Noticing that his example caused many to do the same, the king ordered his arrest in 1749, charging him with treason and espionage. He was imprisoned, tortured and finally banished to the Aralvaimozhy forest, a remote border area of Travancore. According to Church documents, en route to the forest, he was beaten daily, pepper was rubbed in his wounds and nostrils and he was exposed to the sun and given only stagnant water to drink. He prayed to God weeping, and hit the rock with his elbow, which gave forth water in a miraculous way he could drink.  This rock continues even today to give water and even now people visit this fountain in large numbers. Today people drink this miraculous water and receive God’s healing. This rock is called Muttidichanparai meaning the rock from which water gushed forth.

He was a Catholic for only seven years. In that short period, he was in prison for three years under severe persecution for witnessing his faith. Finally, he was shot dead in the Aralvaimozhy forest on January 14, 1752. His corpse was thrown into the forest, but was found by some Christians who buried him in front of the altar of the church of Saint Francis Xavier, which would later become the cathedral of the diocese of Kottar.

Very soon Devasahayam was venerated in the region. His beatification was already desired in 1756, but it was only in 1993 that his cause was opened canonically in the diocese.

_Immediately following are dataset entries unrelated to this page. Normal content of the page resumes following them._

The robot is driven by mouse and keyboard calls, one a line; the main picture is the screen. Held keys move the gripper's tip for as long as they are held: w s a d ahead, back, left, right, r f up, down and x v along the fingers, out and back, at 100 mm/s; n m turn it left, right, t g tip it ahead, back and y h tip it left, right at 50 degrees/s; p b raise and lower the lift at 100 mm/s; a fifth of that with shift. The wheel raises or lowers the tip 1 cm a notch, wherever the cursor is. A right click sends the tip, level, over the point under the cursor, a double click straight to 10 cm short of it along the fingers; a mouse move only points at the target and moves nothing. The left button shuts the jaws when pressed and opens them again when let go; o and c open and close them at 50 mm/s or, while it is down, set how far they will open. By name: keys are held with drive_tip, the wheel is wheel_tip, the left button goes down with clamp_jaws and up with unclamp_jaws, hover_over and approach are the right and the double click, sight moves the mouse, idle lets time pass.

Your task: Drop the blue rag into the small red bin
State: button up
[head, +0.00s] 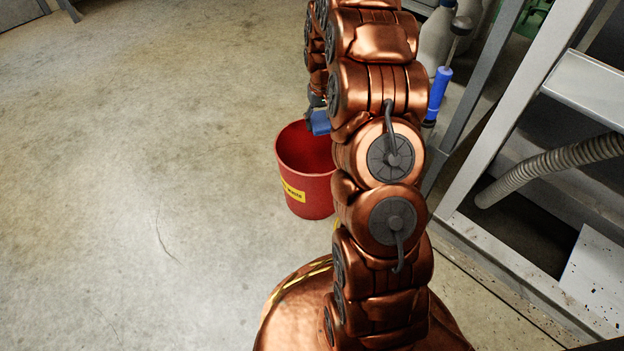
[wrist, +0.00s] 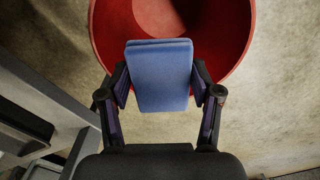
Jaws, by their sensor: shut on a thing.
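The small red bin (head: 306,185) stands on the floor left of my arm in the head view, with a yellow label on its side. Its open mouth also shows in the wrist view (wrist: 241,38). The blue rag (wrist: 161,77) is folded into a flat block between the fingers of my gripper (wrist: 161,90). In the wrist view the rag overlaps the near part of the bin's mouth. In the head view a bit of the rag (head: 320,122) shows over the bin's rim, and my arm hides most of my gripper. The rag's height above the bin is hard to tell.
A grey metal rack (head: 485,125) with a ribbed hose (head: 552,168) stands at the right. A blue-handled tool (head: 438,95) and a grey bottle (head: 436,40) are beside it. The concrete floor (head: 140,170) at the left is clear.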

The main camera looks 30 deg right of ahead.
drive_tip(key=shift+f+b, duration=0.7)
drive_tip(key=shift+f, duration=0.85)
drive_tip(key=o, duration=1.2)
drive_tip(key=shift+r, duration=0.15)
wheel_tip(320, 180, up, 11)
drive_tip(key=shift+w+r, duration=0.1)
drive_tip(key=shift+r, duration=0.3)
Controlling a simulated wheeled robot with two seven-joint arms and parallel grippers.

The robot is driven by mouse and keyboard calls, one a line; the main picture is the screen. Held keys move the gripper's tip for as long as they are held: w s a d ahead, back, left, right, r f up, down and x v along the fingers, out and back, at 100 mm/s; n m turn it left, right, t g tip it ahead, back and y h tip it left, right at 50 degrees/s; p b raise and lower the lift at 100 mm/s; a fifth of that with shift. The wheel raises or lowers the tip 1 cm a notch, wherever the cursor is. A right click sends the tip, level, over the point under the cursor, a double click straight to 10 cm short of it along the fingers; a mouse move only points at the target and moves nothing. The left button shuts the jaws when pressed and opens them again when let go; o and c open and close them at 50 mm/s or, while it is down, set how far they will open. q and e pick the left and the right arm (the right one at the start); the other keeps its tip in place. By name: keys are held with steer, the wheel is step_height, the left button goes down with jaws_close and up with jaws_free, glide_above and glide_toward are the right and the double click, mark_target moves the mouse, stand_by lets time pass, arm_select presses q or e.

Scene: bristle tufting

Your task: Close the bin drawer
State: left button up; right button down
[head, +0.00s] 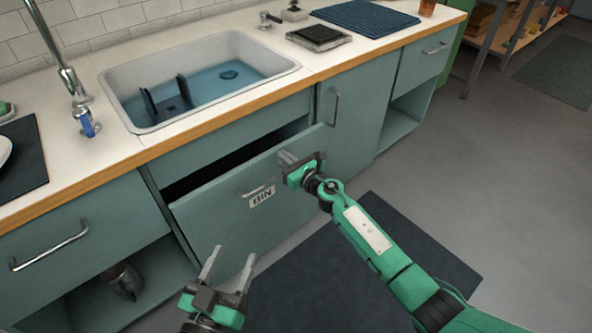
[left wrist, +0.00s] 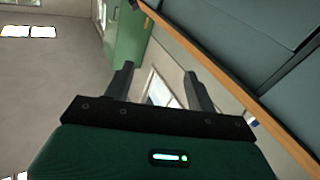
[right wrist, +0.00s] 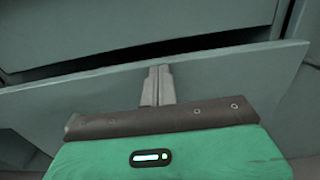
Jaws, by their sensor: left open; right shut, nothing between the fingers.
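The bin drawer (head: 225,213) sits under the sink, with a teal front and a "BIN" label (head: 262,197) below its small handle. Its front stands out from the cabinet, with a dark gap along its top edge. The front also shows in the right wrist view (right wrist: 80,105). My right gripper (head: 285,158) is shut and empty, its fingertips at the upper right part of the drawer front; I cannot tell whether they touch it. They also show in the right wrist view (right wrist: 160,72). My left gripper (head: 230,262) is open and empty, low in front of the drawer.
The sink (head: 200,85) and wooden-edged counter (head: 160,146) lie above the drawer. A closed cabinet door (head: 352,110) stands to its right. An open shelf with a dark metal container (head: 124,282) is at lower left. A dark mat (head: 300,285) covers the floor in front.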

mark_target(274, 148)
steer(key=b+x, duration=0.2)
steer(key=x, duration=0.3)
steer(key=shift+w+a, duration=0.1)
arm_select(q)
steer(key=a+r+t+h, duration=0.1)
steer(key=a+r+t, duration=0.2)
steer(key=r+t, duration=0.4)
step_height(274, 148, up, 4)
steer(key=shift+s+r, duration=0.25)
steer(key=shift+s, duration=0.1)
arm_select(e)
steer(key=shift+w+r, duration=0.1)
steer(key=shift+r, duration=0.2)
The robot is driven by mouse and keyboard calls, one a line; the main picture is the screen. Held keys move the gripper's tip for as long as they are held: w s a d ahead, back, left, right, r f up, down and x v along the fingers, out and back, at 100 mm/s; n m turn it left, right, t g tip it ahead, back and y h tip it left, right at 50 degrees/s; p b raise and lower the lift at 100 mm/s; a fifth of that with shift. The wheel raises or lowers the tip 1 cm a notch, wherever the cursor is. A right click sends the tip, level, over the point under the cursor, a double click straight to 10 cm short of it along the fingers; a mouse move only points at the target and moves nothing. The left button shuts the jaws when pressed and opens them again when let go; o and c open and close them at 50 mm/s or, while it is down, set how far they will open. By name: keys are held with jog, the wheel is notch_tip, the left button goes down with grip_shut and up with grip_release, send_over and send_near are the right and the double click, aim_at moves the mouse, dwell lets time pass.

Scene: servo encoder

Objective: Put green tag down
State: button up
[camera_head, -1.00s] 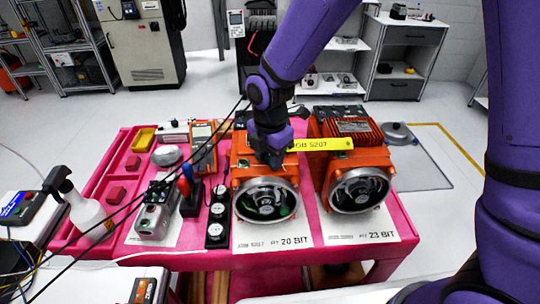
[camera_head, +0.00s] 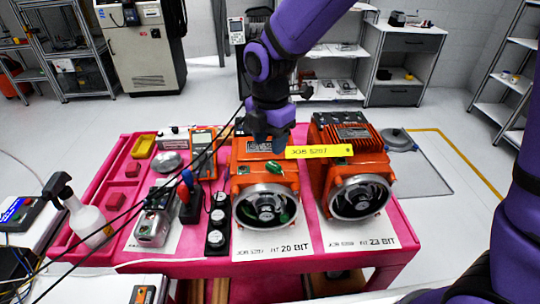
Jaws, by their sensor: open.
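The green tag (camera_head: 273,168) lies on the front top of the left orange servo motor (camera_head: 243,179), just above its round encoder end. My purple gripper (camera_head: 268,142) is above and behind the tag, apart from it, and open. Its fingertips are small and dark here, over the motor's top. Some green also shows inside the motor's round end (camera_head: 266,208). A paper marked 20 BIT lies under this motor.
A second orange motor (camera_head: 350,155) stands at right on a paper marked 23 BIT. A yellow JOB 5207 strip (camera_head: 319,152) spans between the motors.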

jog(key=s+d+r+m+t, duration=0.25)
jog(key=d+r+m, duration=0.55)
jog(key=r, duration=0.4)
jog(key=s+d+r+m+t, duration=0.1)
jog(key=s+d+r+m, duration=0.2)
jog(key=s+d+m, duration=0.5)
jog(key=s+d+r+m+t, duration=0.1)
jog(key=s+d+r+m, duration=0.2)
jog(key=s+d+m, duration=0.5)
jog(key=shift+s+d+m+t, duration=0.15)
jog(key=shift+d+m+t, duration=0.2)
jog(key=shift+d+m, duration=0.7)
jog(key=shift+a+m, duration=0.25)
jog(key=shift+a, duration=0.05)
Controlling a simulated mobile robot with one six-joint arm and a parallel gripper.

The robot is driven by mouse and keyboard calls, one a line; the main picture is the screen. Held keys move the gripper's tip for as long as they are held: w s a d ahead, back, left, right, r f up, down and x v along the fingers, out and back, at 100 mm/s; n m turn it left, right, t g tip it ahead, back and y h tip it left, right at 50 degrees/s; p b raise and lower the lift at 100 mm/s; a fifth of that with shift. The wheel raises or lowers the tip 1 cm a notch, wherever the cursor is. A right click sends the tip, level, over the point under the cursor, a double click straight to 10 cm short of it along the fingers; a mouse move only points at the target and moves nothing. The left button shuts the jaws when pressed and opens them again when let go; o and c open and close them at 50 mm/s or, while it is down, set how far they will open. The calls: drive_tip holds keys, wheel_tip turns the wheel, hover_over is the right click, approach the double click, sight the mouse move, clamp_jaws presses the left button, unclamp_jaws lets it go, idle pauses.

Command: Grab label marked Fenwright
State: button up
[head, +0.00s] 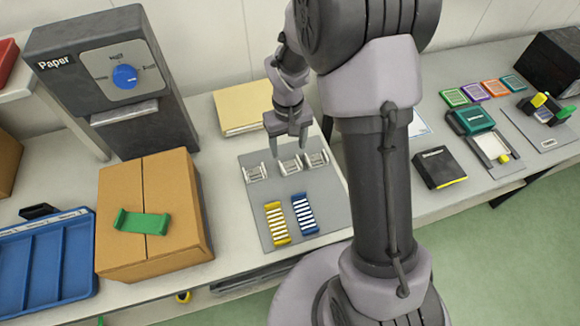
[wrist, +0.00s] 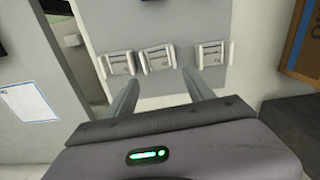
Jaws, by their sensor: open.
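No label with readable Fenwright lettering shows in either view. Three small white slotted holders stand in a row at the back of a grey mat (head: 275,197): a left one (head: 256,173), a middle one (head: 290,165) and a right one (head: 317,161). Any marking on them is too small to read. My gripper (head: 288,152) is open and empty above the row, near the middle holder. In the wrist view its fingertips (wrist: 160,82) point toward the holders, the middle one (wrist: 158,58) between them and just beyond. I cannot tell whether they touch it.
A yellow striped rack (head: 276,223) and a blue one (head: 305,213) lie on the mat's front. A cardboard box (head: 150,235) bearing a green holder (head: 142,222) and a dark Paper machine (head: 120,120) stand left. A black box (head: 438,167) lies right of my arm.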

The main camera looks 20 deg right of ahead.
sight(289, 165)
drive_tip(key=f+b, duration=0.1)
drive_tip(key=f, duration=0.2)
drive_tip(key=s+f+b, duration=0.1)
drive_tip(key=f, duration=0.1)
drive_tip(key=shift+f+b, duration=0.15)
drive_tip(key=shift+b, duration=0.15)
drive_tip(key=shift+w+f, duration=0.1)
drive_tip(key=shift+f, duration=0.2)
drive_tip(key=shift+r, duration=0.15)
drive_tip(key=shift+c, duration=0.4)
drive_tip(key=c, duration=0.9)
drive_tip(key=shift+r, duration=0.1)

Soon a ceremony of beatification and declaration of martyrdom was held in Nagercoil on 2 December 2012 in the Roman Catholic diocese of Kottar, southern India, exactly 300 years after his birth! Prior to this, on June 28, 2012, the then Pope Benedict XVI authorized the Congregation for the Causes of Saints to promulgate a decree regarding the martyrdom of Devasahayam Pillai and he was referred to as “Venerable”.

Pillai’s tomb at St. Francis Xavier Cathedral in Nagercoil attracts large numbers of devotees. His life teaches how to witness our faith. While undergoing severe persecution, he never complained or was deterred. The spirit of evangelism was strong in him.